Buyer personas, on the other hand, represent concrete and tangible profiles of fictitious persons, with names and images that enable an even more target-oriented approach. The more detailed a persona is, the better products, content and design can be tailored to it.


Development of Buyer Personas

A good starting point for the development of personas is a joint workshop with employees from marketing, sales and service. Here important characteristics of customers can be compiled. In the B2B environment, typical positions in companies can also be identified that are mainly responsible for the purchase decision. These features can be enriched with data from CRM, Google Analytics or tracking tools.
In this way, very detailed profiles of the buyer personas can already be developed. Typical criteria are:

  • Name
  • Representative image
  • Socio-demographic data such as age, gender, education, income, occupation, family status…
  • Psychographic characteristics such as interests, motives, attitudes, values, character traits, goals (professional/ private), challenges (professional/ private), online affinity and online behavior


These profiles should then be verified and enriched with direct customer insights from customer surveys. For this purpose, personal or telephone interviews are recommended, in which the purchase decision is precisely examined in order to understand it in detail. In order to cover all important factors within the interviews, a procedure along the “Five Rings of Buying Insight”, developed by Adele Revella, is recommended:

Schematic depiction of the elements of Buyer Personas

The Five Rings of Buying Insight: Freely adapted from Adele Revella

The Five Rings of Buying Insight include the following components:

1) Initiative
What causes certain buyers to look for and invest in solutions like ours and differentiates them from buyers who are satisfied with the status quo?
2) Success Factors
What personal or operational results does the buyer persona expect from purchasing our or a similar solution?
3) Perceived Barriers
What concerns may make the persona assume that our solution is not the best option for them?
4) Customer Journey
Who and what influences the persona in the evaluation of the different alternatives?

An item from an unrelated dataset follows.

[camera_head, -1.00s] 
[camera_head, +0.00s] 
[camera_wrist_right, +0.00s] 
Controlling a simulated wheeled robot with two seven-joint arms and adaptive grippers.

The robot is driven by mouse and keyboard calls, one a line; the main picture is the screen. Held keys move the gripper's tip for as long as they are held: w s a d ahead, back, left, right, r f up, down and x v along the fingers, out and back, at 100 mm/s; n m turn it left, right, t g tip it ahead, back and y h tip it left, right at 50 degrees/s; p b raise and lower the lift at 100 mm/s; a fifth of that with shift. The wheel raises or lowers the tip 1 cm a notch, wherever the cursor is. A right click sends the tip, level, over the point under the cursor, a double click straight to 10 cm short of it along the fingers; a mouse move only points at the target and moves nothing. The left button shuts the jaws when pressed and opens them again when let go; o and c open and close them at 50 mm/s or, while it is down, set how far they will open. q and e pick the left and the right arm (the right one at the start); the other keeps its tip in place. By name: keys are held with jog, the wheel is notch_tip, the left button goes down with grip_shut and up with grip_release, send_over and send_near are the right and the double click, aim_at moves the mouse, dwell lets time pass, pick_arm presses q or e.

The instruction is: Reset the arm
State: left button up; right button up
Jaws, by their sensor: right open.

Who else is involved in the decision-making process?
5) Entscheidungskriterien
Which aspects of competing products, services, solutions or companies are perceived as most critical by the persona and what expectations do they have of them?

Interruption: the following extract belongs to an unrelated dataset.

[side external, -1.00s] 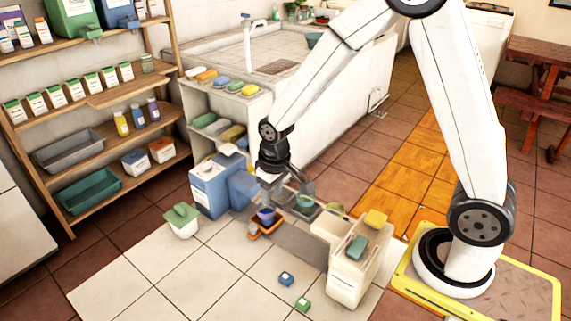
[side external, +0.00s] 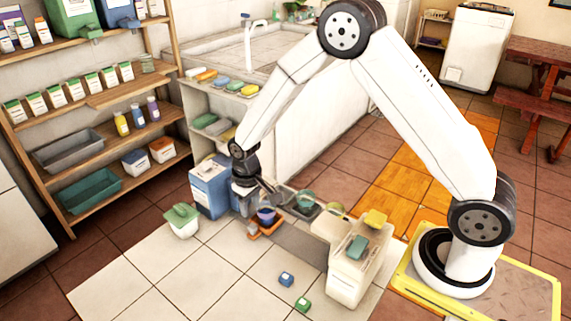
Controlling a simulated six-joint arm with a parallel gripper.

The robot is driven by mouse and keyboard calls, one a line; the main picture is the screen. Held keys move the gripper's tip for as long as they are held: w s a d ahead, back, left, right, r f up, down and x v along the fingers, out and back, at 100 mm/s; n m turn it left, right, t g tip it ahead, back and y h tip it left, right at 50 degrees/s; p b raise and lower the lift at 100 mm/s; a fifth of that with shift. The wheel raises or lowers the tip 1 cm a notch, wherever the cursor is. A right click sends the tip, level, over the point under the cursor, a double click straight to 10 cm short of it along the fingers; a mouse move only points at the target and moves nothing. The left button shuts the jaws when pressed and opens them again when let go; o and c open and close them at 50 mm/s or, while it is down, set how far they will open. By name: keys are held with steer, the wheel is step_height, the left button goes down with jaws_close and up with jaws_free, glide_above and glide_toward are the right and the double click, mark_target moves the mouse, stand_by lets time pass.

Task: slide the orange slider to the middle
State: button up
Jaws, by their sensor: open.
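The orange slider (side external: 256,234) is a small orange piece low at the left end of a grey bench-like rail (side external: 300,241). A purple-blue bowl (side external: 266,216) sits on or right by it; I cannot tell which. My gripper (side external: 264,200) is open, just above and behind the bowl and slider. Its fingers are small and partly blend with the things behind, so I cannot tell whether they touch anything.
A blue-and-white box (side external: 210,188) stands left of my gripper. A cream block (side external: 347,275) carries a teal piece (side external: 357,247) and a yellow piece (side external: 375,218).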

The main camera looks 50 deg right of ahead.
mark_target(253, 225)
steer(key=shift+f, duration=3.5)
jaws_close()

The aim is to understand the entire purchasing process, from the moment a need for action is identified to the final decision for a provider, in order to complete the buyer persona and to draw even greater added value from it.

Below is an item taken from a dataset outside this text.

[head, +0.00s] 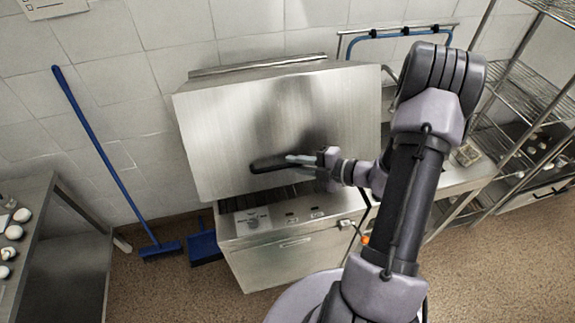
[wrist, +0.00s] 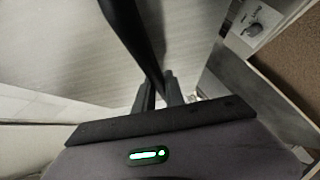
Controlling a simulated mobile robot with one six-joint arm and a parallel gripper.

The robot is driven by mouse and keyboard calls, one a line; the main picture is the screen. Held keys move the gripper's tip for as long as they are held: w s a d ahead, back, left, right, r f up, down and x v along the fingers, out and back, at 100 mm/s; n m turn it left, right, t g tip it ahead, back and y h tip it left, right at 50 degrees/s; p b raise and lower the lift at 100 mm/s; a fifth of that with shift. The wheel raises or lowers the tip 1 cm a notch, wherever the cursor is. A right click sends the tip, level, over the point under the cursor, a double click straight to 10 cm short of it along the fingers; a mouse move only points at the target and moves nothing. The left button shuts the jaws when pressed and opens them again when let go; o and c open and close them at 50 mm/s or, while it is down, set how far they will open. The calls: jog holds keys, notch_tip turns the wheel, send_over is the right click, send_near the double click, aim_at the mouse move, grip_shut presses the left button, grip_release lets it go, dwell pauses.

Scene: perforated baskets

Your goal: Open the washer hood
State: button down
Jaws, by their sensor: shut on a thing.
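The washer hood (head: 225,130) is a brushed-steel box in the middle of the head view. A dark gap shows between its lower edge and the washer base (head: 280,262), which carries a control panel (head: 253,221). A dark bar handle (head: 265,163) runs along the lower front of the hood. My gripper (head: 300,160) is shut on the right part of this handle. In the wrist view the handle (wrist: 132,30) runs down to my fingers (wrist: 158,92), beside the hood's steel face (wrist: 50,45). The fingers hide part of the handle.
A blue broom (head: 95,145) leans on the tiled wall at left, with a blue dustpan (head: 203,245) near it. A steel table (head: 65,235) stands at far left. A counter (head: 450,185) and wire shelves (head: 520,85) stand at right. Floor shows between the left table and washer.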

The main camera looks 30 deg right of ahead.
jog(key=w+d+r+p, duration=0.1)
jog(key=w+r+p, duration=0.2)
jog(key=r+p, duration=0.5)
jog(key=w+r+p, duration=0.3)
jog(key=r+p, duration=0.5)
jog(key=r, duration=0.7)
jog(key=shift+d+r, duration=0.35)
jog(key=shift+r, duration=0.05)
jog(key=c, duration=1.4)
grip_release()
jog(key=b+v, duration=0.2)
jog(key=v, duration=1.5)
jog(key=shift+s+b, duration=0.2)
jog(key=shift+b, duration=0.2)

Buyer Personas in Practice

In practice, companies are often content to develop Buyer Personas alone with internal expert knowledge. Often personas are developed in marketing and do not even include sales or service areas, which usually have the closest contact to customers and potential customers. This entails the risk that assumptions about the target group and the purchasing process are taken over into the persona that turn out to be incorrect on closer examination and questioning.
In order to really find out what moves potential buyers, how they really approach the information search, on the basis of which criteria they decide for your company, for a competitor or even completely against a purchase, can only be reliably found out by direct questioning. For this 8-12 interviews per persona are sufficient.
Moreover, such interviews are particularly useful for products with a high degree of involvement – i.e. high-priced products with which buyers deal intensively, as the purchase process can usually be remembered in detail here.